しかし、中盤以降のふたりの女優たちの演技が一気に物語を進めます。彼女たちには閉塞した空気を切り裂くようなパワーがあって・・・・。

石沢美和の存在感は氷山が崩れるようにやってきます。抱えているものが次第に溶け出してあれよあれよというまに大量の想いになって舞台にあるものを流し出す感じ・・・。しかも感情の出し入れにゆがみがないので、観ているほうは彼女からやってくる感覚にすっと乗せられてしまう。彼女の視点で舞台が切り取られた瞬間、他の役者たちの芝居に不思議な存在感が生まれます。

牛水里美は刹那に細密な想いを表現できて、しかもその強さや質量を幾重にもコントロールできる役者さん。そんなに昔から拝見していたわけではないのですが、今年に入ってから続けさまに彼女の秀逸な演技を見て、その抑制された内側から伝わってくるさまざまに重ねられたような色の鮮やかさには目を奪われていました。とは言うものの、今回ほど、直情的に想いを解放した彼女の演技を観たのは初めて。

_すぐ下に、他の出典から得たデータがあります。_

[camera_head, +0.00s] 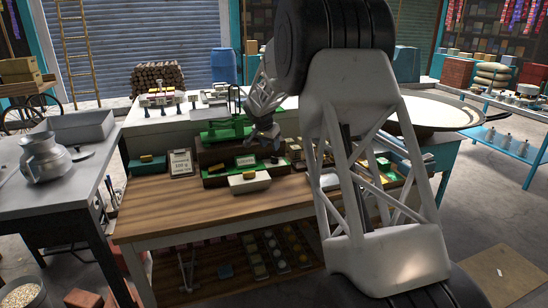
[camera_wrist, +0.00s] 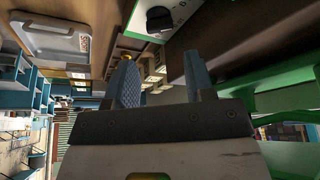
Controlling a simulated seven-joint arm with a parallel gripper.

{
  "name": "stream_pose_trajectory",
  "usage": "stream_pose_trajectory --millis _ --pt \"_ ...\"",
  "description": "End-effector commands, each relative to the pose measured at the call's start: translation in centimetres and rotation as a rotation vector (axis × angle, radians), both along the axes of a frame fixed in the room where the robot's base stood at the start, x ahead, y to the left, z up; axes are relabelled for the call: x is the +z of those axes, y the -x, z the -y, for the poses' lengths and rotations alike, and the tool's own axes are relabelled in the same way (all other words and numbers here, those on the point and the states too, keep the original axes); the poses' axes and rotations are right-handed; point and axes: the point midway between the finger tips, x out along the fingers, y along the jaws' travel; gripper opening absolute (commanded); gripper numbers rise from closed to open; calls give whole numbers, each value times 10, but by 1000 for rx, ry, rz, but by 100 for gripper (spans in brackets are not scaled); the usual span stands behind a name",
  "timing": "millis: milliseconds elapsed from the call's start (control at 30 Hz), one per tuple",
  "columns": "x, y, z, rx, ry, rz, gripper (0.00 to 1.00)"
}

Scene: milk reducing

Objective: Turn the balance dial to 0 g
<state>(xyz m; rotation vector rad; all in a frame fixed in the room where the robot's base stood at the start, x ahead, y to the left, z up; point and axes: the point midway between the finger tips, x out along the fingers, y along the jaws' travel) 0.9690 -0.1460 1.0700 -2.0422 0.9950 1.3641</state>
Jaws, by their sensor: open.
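The green balance (camera_head: 225,131) stands on the wooden table, partly hidden behind my arm's end. My gripper (camera_head: 266,140) is at its right side, small and dark in the head view. In the wrist view my gripper (camera_wrist: 162,82) shows two bluish fingers held apart, with nothing between them. A black knob (camera_wrist: 158,19), which looks like the dial, sits on a white face with green edges at the top of the wrist view. It lies beyond the fingertips and apart from them. Its reading is too small to tell.
A card (camera_head: 180,163) with printed text stands left of the balance. A pale box (camera_head: 249,183) with a yellow item on top stands in front. The wooden table (camera_head: 160,205) is clear at front left. A metal jug (camera_head: 45,157) stands on the left table.

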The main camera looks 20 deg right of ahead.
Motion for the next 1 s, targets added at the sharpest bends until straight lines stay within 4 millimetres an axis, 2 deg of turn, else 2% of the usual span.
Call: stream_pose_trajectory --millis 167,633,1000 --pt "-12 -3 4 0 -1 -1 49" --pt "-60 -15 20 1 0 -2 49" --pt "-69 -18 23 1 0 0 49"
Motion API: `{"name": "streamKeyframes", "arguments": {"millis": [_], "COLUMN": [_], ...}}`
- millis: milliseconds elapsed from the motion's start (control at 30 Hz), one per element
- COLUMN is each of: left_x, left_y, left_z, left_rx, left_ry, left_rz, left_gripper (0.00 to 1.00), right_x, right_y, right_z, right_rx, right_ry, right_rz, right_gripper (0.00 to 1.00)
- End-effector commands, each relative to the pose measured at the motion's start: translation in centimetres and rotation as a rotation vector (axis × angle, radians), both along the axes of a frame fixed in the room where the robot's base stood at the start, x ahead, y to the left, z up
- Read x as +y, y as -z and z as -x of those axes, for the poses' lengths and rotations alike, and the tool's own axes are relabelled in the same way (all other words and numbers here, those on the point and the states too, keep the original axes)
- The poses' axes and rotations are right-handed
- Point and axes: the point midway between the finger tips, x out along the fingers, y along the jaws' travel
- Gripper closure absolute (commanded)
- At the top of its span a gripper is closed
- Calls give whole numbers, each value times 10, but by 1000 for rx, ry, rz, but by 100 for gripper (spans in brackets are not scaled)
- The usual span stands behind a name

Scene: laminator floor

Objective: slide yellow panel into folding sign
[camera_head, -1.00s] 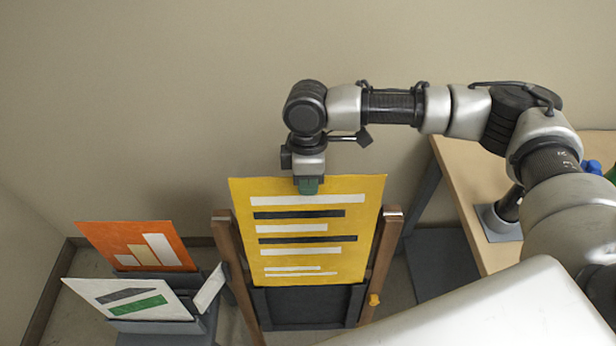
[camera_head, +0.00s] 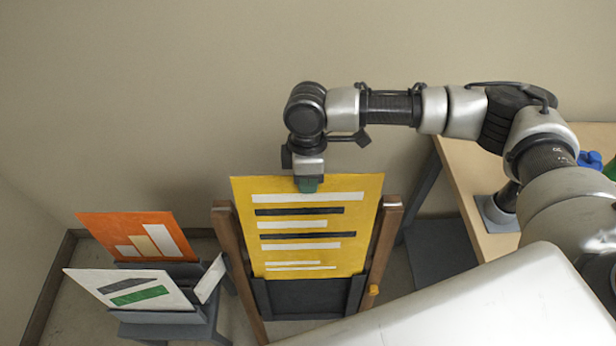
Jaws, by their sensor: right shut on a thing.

後半、特に終盤での力感のすごさには瞠目するばかり・・・。でも、箍が外れたような感情の露出の中でも、彼女の表現が持ち合わせているノーブルな色が濁ることはなく、感情のベクトルに寸分のぶれもでない。彼女の感情を解き放ったような演技がまっすぐに切り裂いたあとの舞台には、驚くほどそぎ落とされた登場人物たちの感情が浮かんできます

ひとつのまとまりと個々の想い、終わってみれば男優たちが重ねた演技がちゃんと舞台上に残っている・・・。前川健二、大塚裕也、藤原健一、大塚辰也、中田大地、亀岡孝洋、土屋壮、藤代知己、一人ひとりの演じる想いが女優陣の演技のあとにすっとそこにある。それぞれの立場や抱えているものがしっかりと可視化されているのです。

芝居の作りにラフな部分があったり前述のバランスの問題があるとはいえ、カーテンコール後の映像の作りもよくて、温かさのなかにどこか切なさの残る群像劇の終幕を体験することができました。

しかし、それにつけても牛水さん・・・、あのパワーってどこに潜んでいるのでしょうね。単純な演技の強さではないのです。滑らかな質感や籠りと抜けの絶妙なバランス、どこまでもくすむことなく下卑に落ちることがない色あい・・・、天から与えられた才能も人並みはずれてあるのでしょうけれど、それだけではなく、そう見せるための息をのむほどに緻密で地道な積み重ねを彼女の演技の裏側に感じるのです。それらをおくびにも出さず舞台上に存在させ続ける彼女の芝居力のようなものには驚嘆するしかない。来年の6月くらいまでずっと舞台の予定が詰まっていらっしゃるようですが、チケットが取れる限り彼女のお芝居を是非に追いかけてみたくなりました。